In a letter dated 5 September, Lord Forsyth wrote that the committee had considered the government’s response, published last month, but had been “disappointed that the response failed to engage with its central arguments, along with many of its conclusions and recommendations, which have gone unacknowledged”.

He added: “In particular, we were surprised to see that the government did not respond to any aspect of our chapter on student loans and the public accounts. […] Furthermore, your response also failed to address our recommendation to scrap the government’s target of three million apprenticeship starts by 2020.”

Urged to revisit

Lord Forsyth said the target prioritised “quantity over quality”, and framing a target in terms of starts made no sense when about 40 per cent of starts were not completed. “The target encourages the rebadging of training which should not be funded or described as an apprenticeship”.

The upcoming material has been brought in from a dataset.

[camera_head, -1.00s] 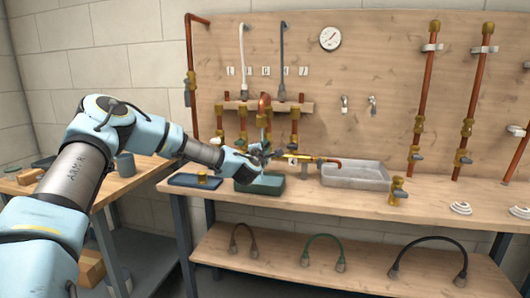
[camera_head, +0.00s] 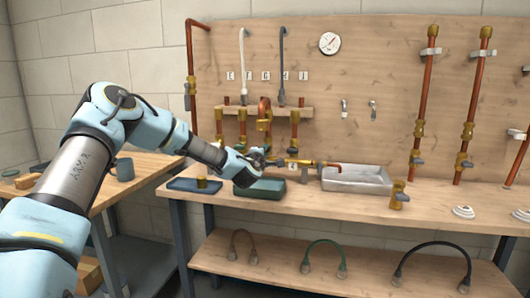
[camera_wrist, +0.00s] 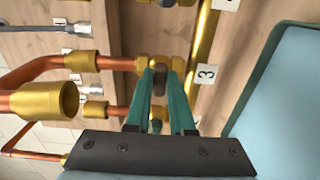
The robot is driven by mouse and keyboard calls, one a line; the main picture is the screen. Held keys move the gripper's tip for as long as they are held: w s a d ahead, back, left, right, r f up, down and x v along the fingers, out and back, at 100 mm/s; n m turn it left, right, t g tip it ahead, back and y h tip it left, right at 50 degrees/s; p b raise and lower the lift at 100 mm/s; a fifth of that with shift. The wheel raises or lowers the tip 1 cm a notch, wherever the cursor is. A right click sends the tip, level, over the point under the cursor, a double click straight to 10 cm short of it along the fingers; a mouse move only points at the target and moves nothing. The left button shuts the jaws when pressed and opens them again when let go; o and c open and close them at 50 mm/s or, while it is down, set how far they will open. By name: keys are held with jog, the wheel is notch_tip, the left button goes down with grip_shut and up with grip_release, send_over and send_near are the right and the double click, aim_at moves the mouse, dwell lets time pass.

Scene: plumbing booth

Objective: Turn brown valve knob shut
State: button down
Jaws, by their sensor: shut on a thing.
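In the wrist view, a small dark brown valve knob (camera_wrist: 159,82) sits on a brass valve body (camera_wrist: 162,64) beside a tag marked 3. My gripper (camera_wrist: 161,84) has its two teal fingers on either side of the knob, shut on it. In the head view, my gripper (camera_head: 262,158) is at the row of valves and pipes above the green tray. The knob is too small and covered to make out there.
A green tray (camera_head: 259,195) lies just below my gripper. A grey basin (camera_head: 357,189) stands to the right. Copper pipes with brass fittings rise behind, with an open-ended brass fitting (camera_wrist: 48,100) close by in the wrist view.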

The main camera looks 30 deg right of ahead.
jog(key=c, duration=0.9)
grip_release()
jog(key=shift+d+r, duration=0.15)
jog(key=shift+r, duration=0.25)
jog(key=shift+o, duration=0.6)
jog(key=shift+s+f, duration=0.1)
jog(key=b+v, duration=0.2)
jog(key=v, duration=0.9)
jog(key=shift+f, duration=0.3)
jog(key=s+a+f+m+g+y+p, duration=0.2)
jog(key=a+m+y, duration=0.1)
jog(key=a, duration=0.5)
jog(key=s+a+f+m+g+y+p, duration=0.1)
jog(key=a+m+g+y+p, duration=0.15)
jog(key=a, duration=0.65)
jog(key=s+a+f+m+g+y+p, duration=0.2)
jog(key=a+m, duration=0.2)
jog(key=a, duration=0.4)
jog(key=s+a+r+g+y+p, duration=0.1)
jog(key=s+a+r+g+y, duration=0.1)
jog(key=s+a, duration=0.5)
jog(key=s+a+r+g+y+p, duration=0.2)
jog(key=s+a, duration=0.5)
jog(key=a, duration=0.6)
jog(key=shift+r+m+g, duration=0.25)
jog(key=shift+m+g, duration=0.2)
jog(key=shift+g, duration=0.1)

Citing the opportunity presented by the government’s ongoing Review of Post-18 Education and Funding, the committee chair urged the education secretary to “revisit your response to the committee, addressing our report in its entirety once Philip Augar [the chair of the post-18 review] and his colleagues have reported to you”.

The House of Lords Economic Affairs Committee report Treating Students Fairly: the economics of post-school education was published in June. Among its wide-ranging recommendations, it also called for the creation of a single, Ucas-style application system for all FE and apprenticeship programmes.

In its response the government said there was no need to abolish the Institute for Apprenticeships, which had been given a clear remit.